Continuity is an essential concept in calculus that helps us understand how functions behave. A function is said to be continuous at a point if there is no "break" or "jump" at that point. Imagine drawing the graph of a function with a pencil without lifting it from the paper; this indicates continuity.
In mathematical terms, a function \( f(x) \) is continuous at a point \( x = a \) if:

• The function \( f(x) \) is defined at \( x = a \).
• The limit \( \lim_{x \to a} f(x) \) exists.
• The limit \( \lim_{x \to a} f(x) \) equals the function value \( f(a) \).

For the function \( f(x) = x \), it's continuous at every value of \( x \), including \( x = 3 \). This continuity implies that we can find the limit by directly evaluating the function at that point.

The substitution method is a straightforward approach used to find limits, especially when dealing with continuous functions. When a function is continuous at a certain point, you can substitute the value directly into the function to determine the limit.
This simplicity is particularly handy as it saves from complications that might arise in more complex functions. For a function \( f(x) = x \), as we approach \( x = 3 \), we simply substitute \( x = 3 \) into \( f(x) \) to get \( f(3) = 3 \).
This method works best with polynomials and other elementary functions where continuity is straightforward. If the function is not continuous at a point, then we might need other methods like factoring or rationalization.
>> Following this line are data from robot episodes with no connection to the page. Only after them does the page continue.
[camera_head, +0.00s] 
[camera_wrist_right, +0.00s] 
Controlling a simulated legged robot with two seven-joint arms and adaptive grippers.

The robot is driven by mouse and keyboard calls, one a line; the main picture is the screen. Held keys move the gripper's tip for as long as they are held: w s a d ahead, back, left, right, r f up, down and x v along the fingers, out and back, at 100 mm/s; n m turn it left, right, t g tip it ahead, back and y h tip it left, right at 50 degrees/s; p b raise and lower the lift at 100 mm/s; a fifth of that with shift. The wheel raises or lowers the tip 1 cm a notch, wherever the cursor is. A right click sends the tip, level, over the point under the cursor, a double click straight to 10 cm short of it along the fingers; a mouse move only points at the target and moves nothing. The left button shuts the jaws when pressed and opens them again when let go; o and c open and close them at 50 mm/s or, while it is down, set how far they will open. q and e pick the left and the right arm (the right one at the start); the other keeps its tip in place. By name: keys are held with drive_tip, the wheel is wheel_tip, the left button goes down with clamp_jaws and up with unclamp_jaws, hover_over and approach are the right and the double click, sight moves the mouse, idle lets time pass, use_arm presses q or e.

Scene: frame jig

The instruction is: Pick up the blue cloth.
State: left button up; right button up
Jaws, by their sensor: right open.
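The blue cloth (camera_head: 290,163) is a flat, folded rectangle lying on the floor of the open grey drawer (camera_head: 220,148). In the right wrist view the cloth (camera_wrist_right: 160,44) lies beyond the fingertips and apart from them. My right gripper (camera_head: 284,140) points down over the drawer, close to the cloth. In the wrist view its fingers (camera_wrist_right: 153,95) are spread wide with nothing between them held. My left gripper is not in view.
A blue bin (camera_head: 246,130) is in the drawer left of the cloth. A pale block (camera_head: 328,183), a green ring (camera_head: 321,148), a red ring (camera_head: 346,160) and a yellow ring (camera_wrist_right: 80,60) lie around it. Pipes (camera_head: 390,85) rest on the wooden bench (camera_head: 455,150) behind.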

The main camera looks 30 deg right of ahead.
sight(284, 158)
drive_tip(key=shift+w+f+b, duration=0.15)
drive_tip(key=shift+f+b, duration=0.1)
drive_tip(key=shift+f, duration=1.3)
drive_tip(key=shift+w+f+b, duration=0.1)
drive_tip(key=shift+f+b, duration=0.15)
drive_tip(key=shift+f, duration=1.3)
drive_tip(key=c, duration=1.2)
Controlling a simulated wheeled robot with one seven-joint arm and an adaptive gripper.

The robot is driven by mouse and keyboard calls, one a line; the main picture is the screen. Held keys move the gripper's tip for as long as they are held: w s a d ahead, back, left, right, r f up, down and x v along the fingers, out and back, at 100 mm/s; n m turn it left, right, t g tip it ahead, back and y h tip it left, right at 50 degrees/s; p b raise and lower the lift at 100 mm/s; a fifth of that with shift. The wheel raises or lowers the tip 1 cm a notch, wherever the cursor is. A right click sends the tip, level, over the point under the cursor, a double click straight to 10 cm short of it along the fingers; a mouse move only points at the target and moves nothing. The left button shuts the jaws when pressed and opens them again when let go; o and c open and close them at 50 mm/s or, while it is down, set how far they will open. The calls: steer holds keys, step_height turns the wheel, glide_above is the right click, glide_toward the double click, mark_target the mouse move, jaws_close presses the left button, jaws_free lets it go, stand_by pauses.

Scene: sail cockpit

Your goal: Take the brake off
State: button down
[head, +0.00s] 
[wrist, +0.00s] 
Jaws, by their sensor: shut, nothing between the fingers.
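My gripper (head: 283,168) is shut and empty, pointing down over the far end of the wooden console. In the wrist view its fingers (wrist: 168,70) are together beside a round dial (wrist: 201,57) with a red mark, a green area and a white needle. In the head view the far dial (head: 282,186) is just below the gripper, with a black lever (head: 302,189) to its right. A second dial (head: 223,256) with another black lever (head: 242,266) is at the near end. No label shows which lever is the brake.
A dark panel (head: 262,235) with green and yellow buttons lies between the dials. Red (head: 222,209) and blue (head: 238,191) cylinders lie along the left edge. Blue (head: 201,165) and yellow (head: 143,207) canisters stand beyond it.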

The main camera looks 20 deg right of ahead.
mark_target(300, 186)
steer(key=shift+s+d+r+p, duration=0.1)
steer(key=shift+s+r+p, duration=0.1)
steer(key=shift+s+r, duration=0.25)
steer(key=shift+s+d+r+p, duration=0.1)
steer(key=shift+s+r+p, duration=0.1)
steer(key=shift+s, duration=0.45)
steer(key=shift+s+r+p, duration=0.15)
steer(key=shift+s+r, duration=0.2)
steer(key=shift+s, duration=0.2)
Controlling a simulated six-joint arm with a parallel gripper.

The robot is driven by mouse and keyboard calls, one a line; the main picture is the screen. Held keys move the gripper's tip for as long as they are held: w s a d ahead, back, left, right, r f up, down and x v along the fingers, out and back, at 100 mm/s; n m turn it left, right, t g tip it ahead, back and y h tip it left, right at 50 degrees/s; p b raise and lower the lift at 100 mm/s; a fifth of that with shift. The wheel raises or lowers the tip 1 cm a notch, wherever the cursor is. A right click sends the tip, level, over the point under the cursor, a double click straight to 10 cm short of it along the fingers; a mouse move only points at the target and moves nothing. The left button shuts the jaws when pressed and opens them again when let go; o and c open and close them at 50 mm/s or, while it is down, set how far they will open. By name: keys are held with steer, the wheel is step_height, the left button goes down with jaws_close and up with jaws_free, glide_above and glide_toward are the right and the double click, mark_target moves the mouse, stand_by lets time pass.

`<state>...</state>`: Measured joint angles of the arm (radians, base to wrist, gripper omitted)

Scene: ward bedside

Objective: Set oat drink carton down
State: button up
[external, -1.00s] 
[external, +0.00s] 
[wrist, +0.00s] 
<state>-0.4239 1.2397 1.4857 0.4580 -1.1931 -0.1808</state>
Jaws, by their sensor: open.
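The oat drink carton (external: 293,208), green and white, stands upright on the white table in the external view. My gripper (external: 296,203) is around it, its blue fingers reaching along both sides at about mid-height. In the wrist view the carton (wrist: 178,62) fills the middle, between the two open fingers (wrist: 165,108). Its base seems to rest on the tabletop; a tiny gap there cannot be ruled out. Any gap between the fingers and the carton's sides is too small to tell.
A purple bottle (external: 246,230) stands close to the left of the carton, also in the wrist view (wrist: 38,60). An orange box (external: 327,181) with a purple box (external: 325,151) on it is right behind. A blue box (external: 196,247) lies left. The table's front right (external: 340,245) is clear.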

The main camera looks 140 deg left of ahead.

The concept of a limit is one of the fundamental building blocks of calculus. It describes the behavior of a function as it approaches a specific point. In simpler terms, the limit defines what value a function "approaches" as the variable gets closer to a certain number.
To find the limit of a function \( \lim_{x \rightarrow a} f(x) \), you're essentially asking "What does \( f(x) \) get closer to as \( x \) approaches \( a \)?".
In our case, with \( f(x) = x \), as \( x \) approaches 3, the function itself naturally approaches 3. This intuitive behavior demonstrates how the concept of limits is closely linked with continuity. When a function is continuous and simple, the limit often mirrors the function value at that point, such as \( \lim_{x \rightarrow 3} x = 3 \).
Understanding limits helps in analyzing functions' behaviors at their boundaries and ensures smoother transitions across values.